Geoffrey Brock
July 2007

 

Geoffrey BrockGeoffrey Brock’s first book of poems, Weighing Light, appeared in 2005. His work appears in journals including Poetry, Paris Review, PN Review, New England Review, and Hudson Review, and he has received fellowships for his poetry from the National Endowment for the Arts, The American Antiquarian Society, the Arizona Commission on the Arts, and the Florida Arts Council. He was a Wallace Stegner Fellow in poetry from 2002-2004.

He is also the translator of several books from the Italian: Cesare Pavese’s Disaffections: Complete Poems 1930-1950, Roberto Calasso’s K., Umberto Eco’s The Mysterious Flame of Queen Loana, and a new novel about the Armenian genocide, Skylark Farm, by Antonia Arslan. His translations have received the John Frederick Nims Memorial Prize from Poetry, the Raiziss/de Palchi Fellowship from the Academy of American Poets, the ATA’s Lewis Galantière Award, the PEN Center USA Translation Award, the MLA’s Lois Roth Award, and the Italian Ministry of Foreign Affairs Translation Prize.

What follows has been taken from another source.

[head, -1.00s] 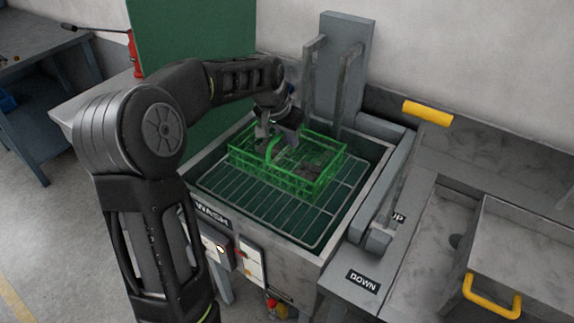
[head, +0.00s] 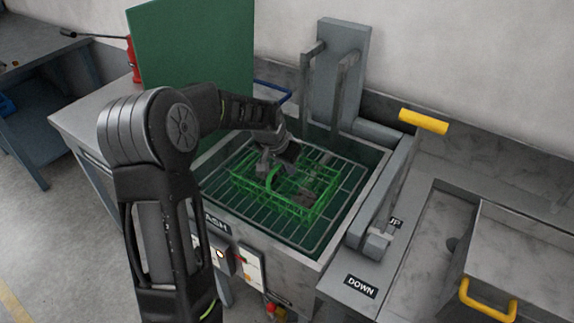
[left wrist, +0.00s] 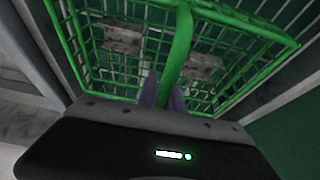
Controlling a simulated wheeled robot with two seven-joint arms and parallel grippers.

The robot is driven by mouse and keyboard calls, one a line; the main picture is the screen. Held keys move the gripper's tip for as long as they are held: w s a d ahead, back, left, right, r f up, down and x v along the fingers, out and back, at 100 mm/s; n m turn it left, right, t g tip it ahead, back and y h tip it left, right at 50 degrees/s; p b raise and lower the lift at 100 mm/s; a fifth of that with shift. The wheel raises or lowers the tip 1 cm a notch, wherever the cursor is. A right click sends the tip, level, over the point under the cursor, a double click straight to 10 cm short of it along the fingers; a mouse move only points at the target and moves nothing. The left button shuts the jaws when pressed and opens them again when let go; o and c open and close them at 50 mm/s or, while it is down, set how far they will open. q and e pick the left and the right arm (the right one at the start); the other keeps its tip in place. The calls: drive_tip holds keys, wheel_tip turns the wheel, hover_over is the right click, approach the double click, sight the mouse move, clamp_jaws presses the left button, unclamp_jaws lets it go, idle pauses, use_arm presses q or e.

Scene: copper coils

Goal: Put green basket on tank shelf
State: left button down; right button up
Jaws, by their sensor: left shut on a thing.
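The green wire basket (head: 313,203) is over the wire shelf (head: 318,237) inside the wash tank, near the shelf's middle. In the head view I cannot tell whether it touches the shelf. In the left wrist view the handle (left wrist: 181,50) runs between the fingers (left wrist: 163,92). Grey metal pieces (left wrist: 122,37) lie in the basket (left wrist: 70,45). My right gripper is not in view.
The tank's grey rim (head: 378,188) surrounds the shelf. A grey lift post (head: 342,75) with upright arms stands behind it. A green panel (head: 190,75) stands behind my left arm.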

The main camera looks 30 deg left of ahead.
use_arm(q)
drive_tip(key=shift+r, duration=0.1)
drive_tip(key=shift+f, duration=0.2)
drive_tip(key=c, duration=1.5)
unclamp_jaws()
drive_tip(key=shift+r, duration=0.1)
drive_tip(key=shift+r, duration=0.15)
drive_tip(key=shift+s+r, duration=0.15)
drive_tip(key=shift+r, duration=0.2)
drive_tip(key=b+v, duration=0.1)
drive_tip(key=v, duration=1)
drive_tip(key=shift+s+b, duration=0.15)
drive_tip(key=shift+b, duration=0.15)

He is currently working on his second manuscript of poems (tentatively titled Voices Bright Flags) and, with the support of a Guggenheim Fellowship, compiling a bilingual anthology of 20th-century Italian poetry, which will be published by Farrar Straus & Giroux. He teaches in the Programs in Creative Writing and Translation at the University of Arkansas in Fayetteville, where he lives with his wife, the writer Padma Viswanathan, and their son, Ravi.



Statement of Poetics

I’m a little suspicious of artes poeticae, at least prose ones, because I find (and hope to continue finding) that my view of what poetry can and should be changes depending on what I’m reading and what’s happening to me and in the world around me. So I offer the following as some provisional jottings from the fall of 2006, rather than as a statement of poetics.

In general, I favor poetry that offers some combination of surface clarity and emotional or conceptual or tonal complexity. Such poems as Roethke’s “My Papa’s Waltz,” Hayden’s “Those Winter Sundays,” Stevens’ “Idea of Order,” Bishop’s “One Art,” Justice’s “Heart,” Hecht’s “A Hill,” and many Dickinson poems are all touchstones for me in this regard.

Some qualities that I think are generally undervalued in contemporary poetry: humor, seriousness, clarity, memorability. Perhaps the most overrated quality of contemporary poetry is that sort of obscurity or opacity that masquerades as difficulty or profundity; it’s usually the refuge of writers who don’t have much to say but want to be thought clever. This sort of difficulty is all too easy; the kind of simplicity that characterizes the poems mentioned in the previous paragraph is what’s hard.

On the whole I prefer short, elegant lyrics like those mentioned above—perhaps because I have a short attention span. But I also love certain messier, sprawling things, such as “Song of Myself” or Mercian Hymns or Autobiography of Red or Fredy Neptune.

There are some things I love when they’re done well and loathe when they’re done poorly. I love metrical poetry when the meter is supple, as it almost always is in the work of Dickinson, Yeats, Frost, Robinson, Stevens, Wilbur, Justice, Hecht, Hayden, Brooks, Hill, Bishop, Merrill, and others. I love good rhymes, particularly good slant rhymes, particularly good “pararhymes” (moon-moan, gold-beguiled, etc.) and good feminine consonantal rhymes (e.g., Justice’s marvelous cluster of common-human-omen-woman, Brooks’ taffy-coffee, sorry-prairie, etc.). But I can’t bear paint-by-numbers formalism, where every stress and every rhyme is in place but the poem lies lifeless on the page like Frankenstein’s monster before the lightning strikes. I’d rather read the worst free verse.

Pet peeve: the foolish and fallacious perception that so-called “formal” poetics is in some way linked with conservative politics (which is as senseless as the association of “experimental” poetics with progressive politics). This perception does as much harm to the current and future prospects of formal poetry as anything I can think of.

More pet peeves: terms like “formal” and “experimental” and “free verse.” How glaringly inadequate they are!